2. Explore other hobbies/ get out of my comfort zone
Not being able to read made me realise that I have other hobbies like drawing and playing the ukulele. That I could also try to do other things that I normally do not like to do, like watching anime. I ended up drawing heaps of Stickgeek comic, played a few songs on the uke, watched some anime/movies e.g Castle In The Sky, Princess Mononoke, Rear Window, What If…, The Perks of Being a Wallflower.
3. Do more
Because I have nothing to when I’m alone, I think I did more things. I either work, tidy up, and cook.
4. Move more
Do you know why ‘jocks’ are ‘stupid’? Because they exercise their body, not their brain. Do you know why ‘geeks’ are ‘uncool’? Because they exercise their brain, not their social skills.
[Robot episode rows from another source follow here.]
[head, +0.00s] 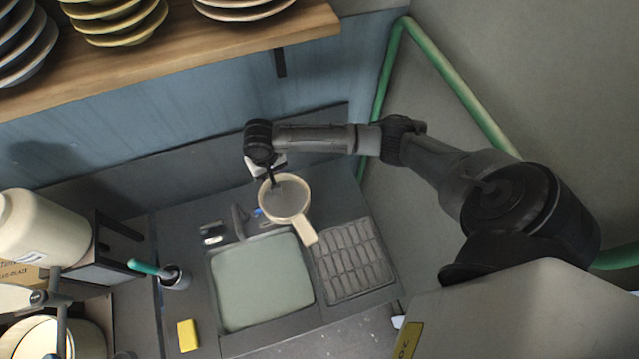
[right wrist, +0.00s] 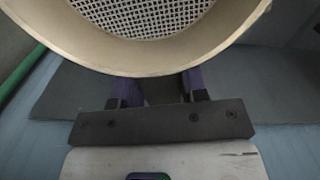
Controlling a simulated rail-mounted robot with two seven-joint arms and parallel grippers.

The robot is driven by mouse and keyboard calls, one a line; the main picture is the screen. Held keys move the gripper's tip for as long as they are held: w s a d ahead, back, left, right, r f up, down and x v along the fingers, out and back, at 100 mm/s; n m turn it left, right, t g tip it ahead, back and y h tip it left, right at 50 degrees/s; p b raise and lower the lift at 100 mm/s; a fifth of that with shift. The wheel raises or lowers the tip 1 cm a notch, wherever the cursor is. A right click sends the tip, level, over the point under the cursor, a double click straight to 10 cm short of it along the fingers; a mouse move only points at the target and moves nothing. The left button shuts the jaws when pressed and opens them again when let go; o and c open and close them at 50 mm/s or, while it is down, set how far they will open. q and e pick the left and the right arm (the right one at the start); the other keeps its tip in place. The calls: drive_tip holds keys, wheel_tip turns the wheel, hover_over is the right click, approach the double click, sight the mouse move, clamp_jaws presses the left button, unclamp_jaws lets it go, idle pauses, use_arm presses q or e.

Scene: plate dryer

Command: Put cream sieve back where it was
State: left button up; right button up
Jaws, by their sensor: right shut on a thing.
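The cream sieve (head: 303,232) has a round cream rim, a grey mesh and a short flat handle. It is in the air above the back right corner of the sink, with its handle pointing down and right in the head view. My right gripper (head: 271,184) is shut on the sieve's rim on the side away from the handle. In the right wrist view the sieve's rim and mesh (right wrist: 145,58) fill the top, and my right gripper (right wrist: 159,88) has its fingertips partly hidden behind the rim.
The sink (head: 260,285) lies below, with a ribbed drain area (head: 352,262) at its right. A yellow sponge (head: 187,335) and a cup with a teal-handled tool (head: 175,279) stand at its left. A wooden shelf (head: 180,50) with stacked plates overhangs the back. A green pipe (head: 450,85) runs behind my right arm.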

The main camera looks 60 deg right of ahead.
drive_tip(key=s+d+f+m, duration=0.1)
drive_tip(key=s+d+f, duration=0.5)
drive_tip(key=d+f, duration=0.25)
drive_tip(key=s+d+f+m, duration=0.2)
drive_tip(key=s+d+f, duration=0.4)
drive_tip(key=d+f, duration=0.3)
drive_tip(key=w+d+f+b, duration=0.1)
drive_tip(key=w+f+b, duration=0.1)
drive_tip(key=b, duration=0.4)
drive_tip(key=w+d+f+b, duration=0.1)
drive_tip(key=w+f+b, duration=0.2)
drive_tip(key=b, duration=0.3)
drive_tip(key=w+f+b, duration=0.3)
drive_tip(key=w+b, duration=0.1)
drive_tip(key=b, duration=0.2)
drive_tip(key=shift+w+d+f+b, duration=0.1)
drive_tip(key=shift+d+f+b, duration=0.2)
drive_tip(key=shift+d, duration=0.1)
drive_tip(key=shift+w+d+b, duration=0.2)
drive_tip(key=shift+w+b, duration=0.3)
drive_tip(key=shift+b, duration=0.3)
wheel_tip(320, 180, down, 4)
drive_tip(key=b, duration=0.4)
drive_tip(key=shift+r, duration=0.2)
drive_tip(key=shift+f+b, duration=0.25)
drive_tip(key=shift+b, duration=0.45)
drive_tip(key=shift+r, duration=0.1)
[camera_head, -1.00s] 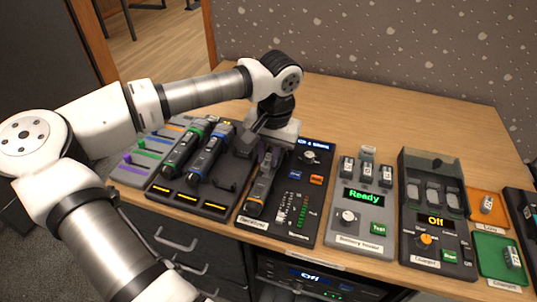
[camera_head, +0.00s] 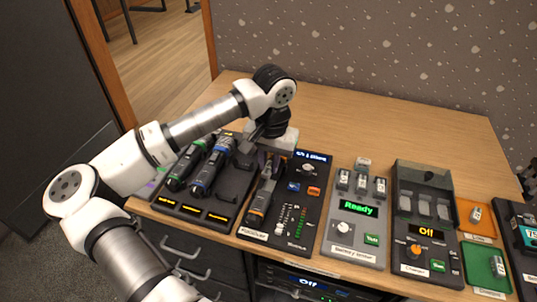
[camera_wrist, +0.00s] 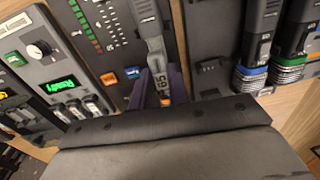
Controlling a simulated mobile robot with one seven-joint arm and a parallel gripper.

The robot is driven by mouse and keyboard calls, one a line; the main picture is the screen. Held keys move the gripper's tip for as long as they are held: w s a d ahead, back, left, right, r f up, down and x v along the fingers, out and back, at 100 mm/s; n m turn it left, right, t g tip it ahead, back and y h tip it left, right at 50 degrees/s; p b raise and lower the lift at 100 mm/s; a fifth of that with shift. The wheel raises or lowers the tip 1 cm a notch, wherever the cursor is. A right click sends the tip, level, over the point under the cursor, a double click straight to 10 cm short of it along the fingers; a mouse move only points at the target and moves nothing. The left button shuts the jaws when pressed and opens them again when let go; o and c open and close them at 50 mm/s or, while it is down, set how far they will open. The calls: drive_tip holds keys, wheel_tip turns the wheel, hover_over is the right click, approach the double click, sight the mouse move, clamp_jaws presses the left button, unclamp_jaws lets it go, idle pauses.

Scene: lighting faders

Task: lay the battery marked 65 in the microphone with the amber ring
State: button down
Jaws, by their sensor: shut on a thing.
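The microphone with the amber ring (camera_head: 260,205) is dark and lies along the left side of the mixer panel. In the wrist view its dark body (camera_wrist: 148,18) runs toward my jaws, and a small amber band (camera_wrist: 165,101) shows at the near end. The battery marked 65 (camera_wrist: 160,80) is light grey, in line with the microphone and between my purple fingers. My gripper (camera_head: 268,168) is shut on this battery at the microphone's rear end; it also shows in the wrist view (camera_wrist: 158,90). The palm hides part of that end. I cannot tell whether the battery touches the bay floor.
Microphones with green (camera_head: 184,168) and blue (camera_head: 208,170) rings lie in a dark rack to the left. To the right stand a tester reading "Ready" (camera_head: 345,236), a charger reading "Off" (camera_head: 413,265), and orange and green trays (camera_head: 478,268). The table behind is clear.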

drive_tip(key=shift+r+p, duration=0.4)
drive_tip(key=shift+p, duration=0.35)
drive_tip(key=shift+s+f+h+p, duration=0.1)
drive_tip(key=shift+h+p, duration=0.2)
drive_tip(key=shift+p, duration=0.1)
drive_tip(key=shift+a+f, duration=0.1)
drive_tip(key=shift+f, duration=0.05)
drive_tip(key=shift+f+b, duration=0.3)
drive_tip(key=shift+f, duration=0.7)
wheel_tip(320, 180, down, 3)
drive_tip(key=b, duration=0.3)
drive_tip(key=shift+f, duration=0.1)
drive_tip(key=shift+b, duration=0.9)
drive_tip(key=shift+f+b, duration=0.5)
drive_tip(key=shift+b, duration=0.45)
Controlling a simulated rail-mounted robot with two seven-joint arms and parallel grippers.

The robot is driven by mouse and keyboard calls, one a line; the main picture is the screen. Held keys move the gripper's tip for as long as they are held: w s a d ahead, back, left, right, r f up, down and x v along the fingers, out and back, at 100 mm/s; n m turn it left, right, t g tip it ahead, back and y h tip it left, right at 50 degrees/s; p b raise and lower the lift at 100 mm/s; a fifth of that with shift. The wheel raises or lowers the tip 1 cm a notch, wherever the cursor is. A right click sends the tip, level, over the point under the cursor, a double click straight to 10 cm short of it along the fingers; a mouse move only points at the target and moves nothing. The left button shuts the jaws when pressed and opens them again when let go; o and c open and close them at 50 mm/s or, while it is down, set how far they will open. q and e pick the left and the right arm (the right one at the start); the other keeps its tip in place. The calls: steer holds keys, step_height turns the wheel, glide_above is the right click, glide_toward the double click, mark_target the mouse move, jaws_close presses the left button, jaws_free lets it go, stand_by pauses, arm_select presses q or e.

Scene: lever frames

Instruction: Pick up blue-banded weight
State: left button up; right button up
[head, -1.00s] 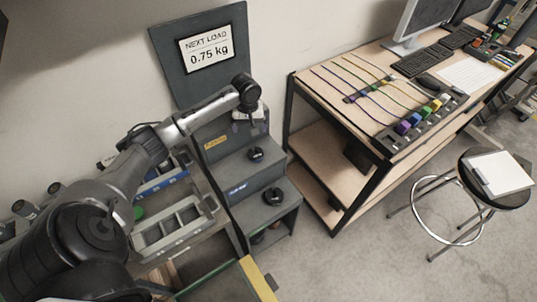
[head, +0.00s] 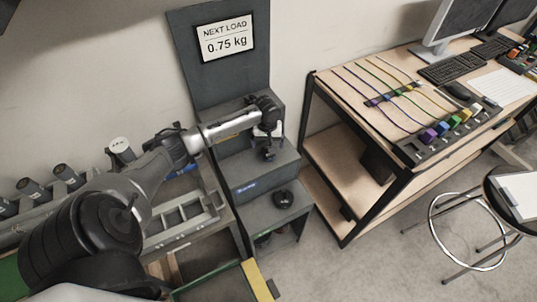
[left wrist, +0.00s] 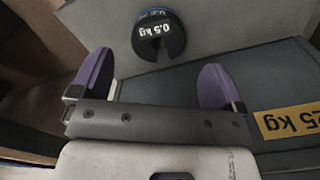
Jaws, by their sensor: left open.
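The blue-banded weight (left wrist: 160,38) is a dark slotted disc marked 0.5 kg, with a blue edge showing at its top in the left wrist view. It rests on a grey step. My left gripper (left wrist: 155,82) is open and empty, its two purple-padded fingers apart, with the weight beyond the gap between them and not touched. In the head view my left gripper (head: 267,142) hangs over the middle step of the grey stand (head: 225,165), and the weight there is largely lost against its dark fingers. My right gripper is not in view.
Another dark weight (head: 283,199) sits on the lowest step. A sign (head: 225,40) on the back panel reads NEXT LOAD 0.75 kg. A yellow label (left wrist: 288,122) marks the upper step. A wooden bench (head: 340,150) stands right of the stand, and a stool (head: 510,195) beyond it.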

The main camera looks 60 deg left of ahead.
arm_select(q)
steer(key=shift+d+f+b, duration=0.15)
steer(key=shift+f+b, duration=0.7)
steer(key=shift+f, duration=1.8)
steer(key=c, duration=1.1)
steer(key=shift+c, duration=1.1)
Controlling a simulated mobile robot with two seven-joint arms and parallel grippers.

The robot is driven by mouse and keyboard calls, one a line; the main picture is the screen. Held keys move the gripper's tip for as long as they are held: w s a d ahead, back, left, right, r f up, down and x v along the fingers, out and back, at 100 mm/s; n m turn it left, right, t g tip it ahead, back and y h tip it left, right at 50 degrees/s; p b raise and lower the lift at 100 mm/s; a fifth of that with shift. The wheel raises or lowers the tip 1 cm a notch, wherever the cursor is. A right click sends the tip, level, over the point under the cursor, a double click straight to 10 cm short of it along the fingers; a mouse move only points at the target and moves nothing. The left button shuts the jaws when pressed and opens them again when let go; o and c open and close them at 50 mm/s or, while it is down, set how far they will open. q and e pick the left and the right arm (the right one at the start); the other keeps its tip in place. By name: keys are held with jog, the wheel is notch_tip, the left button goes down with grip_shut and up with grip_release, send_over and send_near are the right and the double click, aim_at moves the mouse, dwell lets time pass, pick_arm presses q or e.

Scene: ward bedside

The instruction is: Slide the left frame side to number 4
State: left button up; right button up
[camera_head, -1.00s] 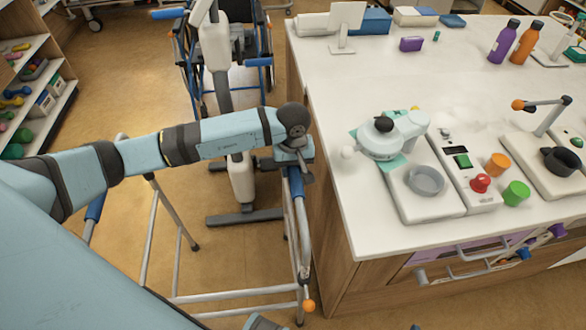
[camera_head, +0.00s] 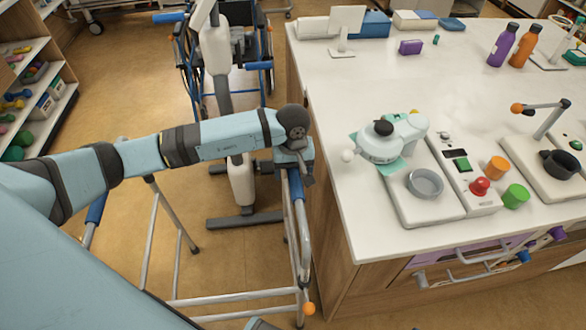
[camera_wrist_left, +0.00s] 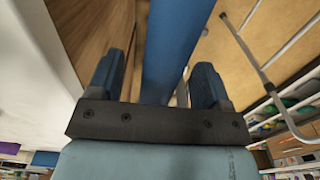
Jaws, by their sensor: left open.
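A grey metal walking frame with blue grips stands on the floor left of the counter. Its near-counter side bar (camera_head: 300,215) runs down beside the wooden cabinet to an orange ball (camera_head: 309,308). Its other blue grip (camera_head: 96,208) shows at the left, partly behind my arm. My left gripper (camera_head: 299,165) is at the top of the near-counter side. In the left wrist view, the blue bar (camera_wrist_left: 176,45) lies between the two open fingers of my left gripper (camera_wrist_left: 158,80), with gaps visible beside it. No number 4 or scale is readable. My right gripper is out of view.
The white counter (camera_head: 345,215) and its wooden side stand close right of the frame, with a scale-like device (camera_head: 425,180) and bottles on top. A wheelchair (camera_head: 265,70) and a pale column (camera_head: 218,60) stand behind. Shelves (camera_head: 40,90) are at the left.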

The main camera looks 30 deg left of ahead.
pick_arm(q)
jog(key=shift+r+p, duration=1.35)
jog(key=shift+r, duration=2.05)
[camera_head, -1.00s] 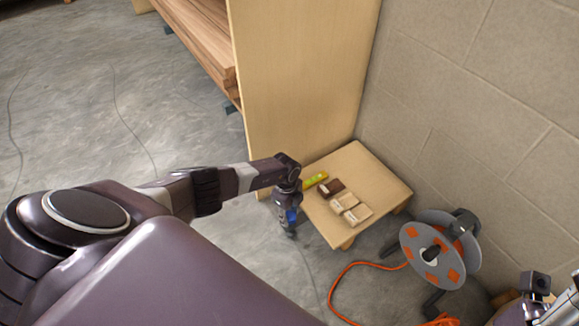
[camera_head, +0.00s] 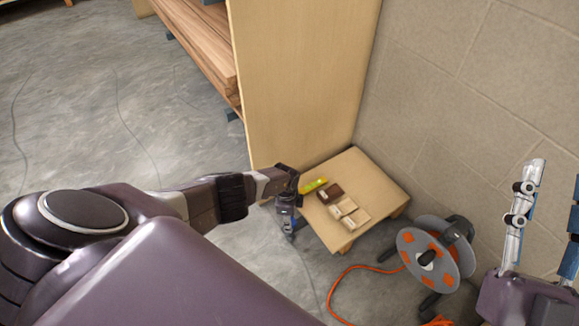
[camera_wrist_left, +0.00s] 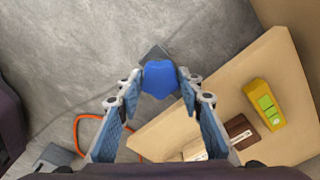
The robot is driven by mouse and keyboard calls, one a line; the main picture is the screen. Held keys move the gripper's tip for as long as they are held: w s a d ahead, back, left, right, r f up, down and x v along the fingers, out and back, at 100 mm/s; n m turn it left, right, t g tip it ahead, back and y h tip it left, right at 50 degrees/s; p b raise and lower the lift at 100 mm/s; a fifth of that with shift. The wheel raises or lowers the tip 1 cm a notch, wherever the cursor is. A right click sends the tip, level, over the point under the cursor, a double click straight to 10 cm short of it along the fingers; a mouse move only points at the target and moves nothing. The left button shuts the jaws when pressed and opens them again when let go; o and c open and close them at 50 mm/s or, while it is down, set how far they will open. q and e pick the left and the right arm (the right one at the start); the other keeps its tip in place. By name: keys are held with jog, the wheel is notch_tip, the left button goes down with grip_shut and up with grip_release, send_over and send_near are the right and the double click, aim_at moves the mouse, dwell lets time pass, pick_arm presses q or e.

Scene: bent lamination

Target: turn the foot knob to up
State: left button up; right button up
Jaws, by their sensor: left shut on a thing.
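A blue foot knob (camera_wrist_left: 160,79) sits between the fingertips of my left gripper (camera_wrist_left: 160,82) in the left wrist view. The fingers touch it on both sides, and a small grey plate (camera_wrist_left: 152,50) shows just beyond it near the floor. In the head view my left gripper (camera_head: 287,226) points down beside the panel's lower corner, at the low board's left edge. The knob's marking and its turn position cannot be read. My right gripper (camera_head: 556,182) stands at the right edge of the head view, fingers apart and empty, partly cut off.
A low wooden board (camera_head: 385,188) carries a yellow-green level (camera_head: 313,185), a brown block (camera_head: 330,193) and pale blocks (camera_head: 354,217). A tall wooden panel (camera_head: 300,80) stands behind. A cable reel (camera_head: 409,246) with orange cord lies right. The floor at left is open.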

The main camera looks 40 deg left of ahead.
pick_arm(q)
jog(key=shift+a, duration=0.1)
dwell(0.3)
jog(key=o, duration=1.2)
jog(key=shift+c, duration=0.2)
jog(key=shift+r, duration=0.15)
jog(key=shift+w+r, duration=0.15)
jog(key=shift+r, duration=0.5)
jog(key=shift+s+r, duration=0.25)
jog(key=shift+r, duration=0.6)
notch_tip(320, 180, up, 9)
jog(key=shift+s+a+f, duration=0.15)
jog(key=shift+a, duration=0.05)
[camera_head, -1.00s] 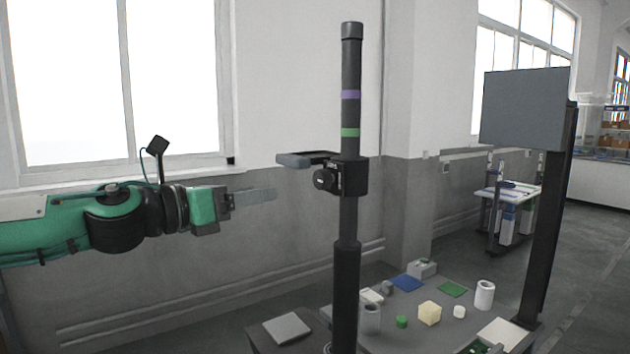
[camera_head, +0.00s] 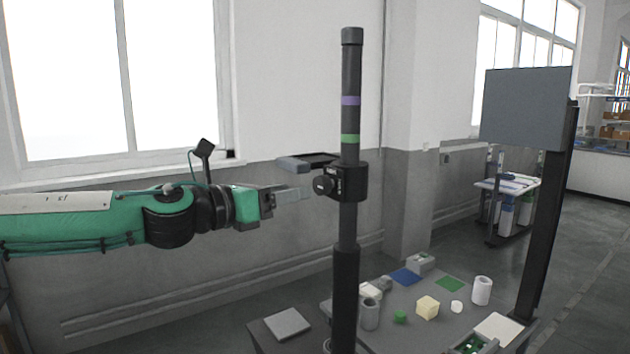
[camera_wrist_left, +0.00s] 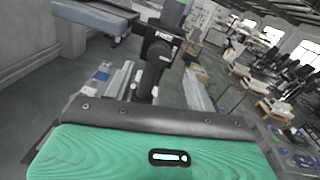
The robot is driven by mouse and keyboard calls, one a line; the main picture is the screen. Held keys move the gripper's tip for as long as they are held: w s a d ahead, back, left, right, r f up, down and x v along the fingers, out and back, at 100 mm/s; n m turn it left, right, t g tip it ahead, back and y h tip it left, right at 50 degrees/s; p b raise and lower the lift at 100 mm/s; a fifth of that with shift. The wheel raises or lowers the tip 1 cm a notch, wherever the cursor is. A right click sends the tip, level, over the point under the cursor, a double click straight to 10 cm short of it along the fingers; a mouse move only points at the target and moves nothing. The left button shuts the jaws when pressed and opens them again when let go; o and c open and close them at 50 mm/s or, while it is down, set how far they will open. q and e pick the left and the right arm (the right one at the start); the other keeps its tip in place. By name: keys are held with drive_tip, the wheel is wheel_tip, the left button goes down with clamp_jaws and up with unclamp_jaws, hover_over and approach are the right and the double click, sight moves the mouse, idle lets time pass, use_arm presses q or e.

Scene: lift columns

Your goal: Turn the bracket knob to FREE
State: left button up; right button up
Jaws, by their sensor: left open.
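The black bracket (camera_head: 352,183) is clamped round the dark upright column (camera_head: 351,120). Its round black knob (camera_head: 324,185) faces the left side; it also shows in the wrist view as a dark knob (camera_wrist_left: 160,50). The knob's setting is too small to read. My left gripper (camera_head: 308,193) is open, its pale fingers level with the knob and just left of it. I cannot tell whether they touch it. My right gripper is not in view.
A grey-ended arm (camera_head: 293,164) juts left from the bracket, just above my left fingers. Purple and green bands ring the column above. Below is a table (camera_head: 385,335) with blocks and cups (camera_head: 482,290). A grey panel (camera_head: 525,108) stands right.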

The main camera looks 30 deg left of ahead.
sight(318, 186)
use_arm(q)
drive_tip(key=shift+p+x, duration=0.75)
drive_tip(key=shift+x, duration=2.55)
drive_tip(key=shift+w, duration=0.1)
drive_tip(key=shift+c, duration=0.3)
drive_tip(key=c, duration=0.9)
I believe that we need a balance in life. Neither one is better. We should not conform ourself into a particular category that we have inclination to. Instead, we should strive to be better!
So when I was severely warned that giving up books was a stupid thing to do, I knew it wasn’t for my case. Though I would much prefer to read, I went on my exercise mat. Instead of sitting on a couch to read, I do sit ups. I did move more than I normally do. And I think it’s a good thing.
5. Lighter conversation/ less idea
What you say reflects on what you think.
“Since the time of the ancient Greeks, one’s spoken words have been seen as an expression of one’s inward thoughts and intellectual capacity,” said Edward Schiappa, professor of rhetoric and media at MIT (source)
I think that was the big downside of not reading. I felt a little dull. During the duration of my book fast, I realise conversation was lighter than usual. I speak about people more than I do ideas.
I just finished reading ‘Elon Musk: Tesla, SpaceX, and the Quest for a Fantastic Future’ by Ashlee Vance and Show Your Work by Austin Kleon, and if you speak to me now I’ll love to talk about electric cars, space travel, human as multiplanetary species and how to exhibit our work more. I didn’t have much interesting things to say/ or new idea to discuss when I didn’t read.
It’s boring but its true: moderation is the key. I think I might sometimes read excessively. Its like “Oooo, what’s new out there to read?”.
I think we should be mindful. Why do you read? Do you read because you want to learn something that will enhance my life/career? Reading for leisure is good too but I think we should also indulge in other leisurely thing like going out for a hike with friends.
I think I want to read to inspire me to create. Not read because I have nothing better to do, because I do.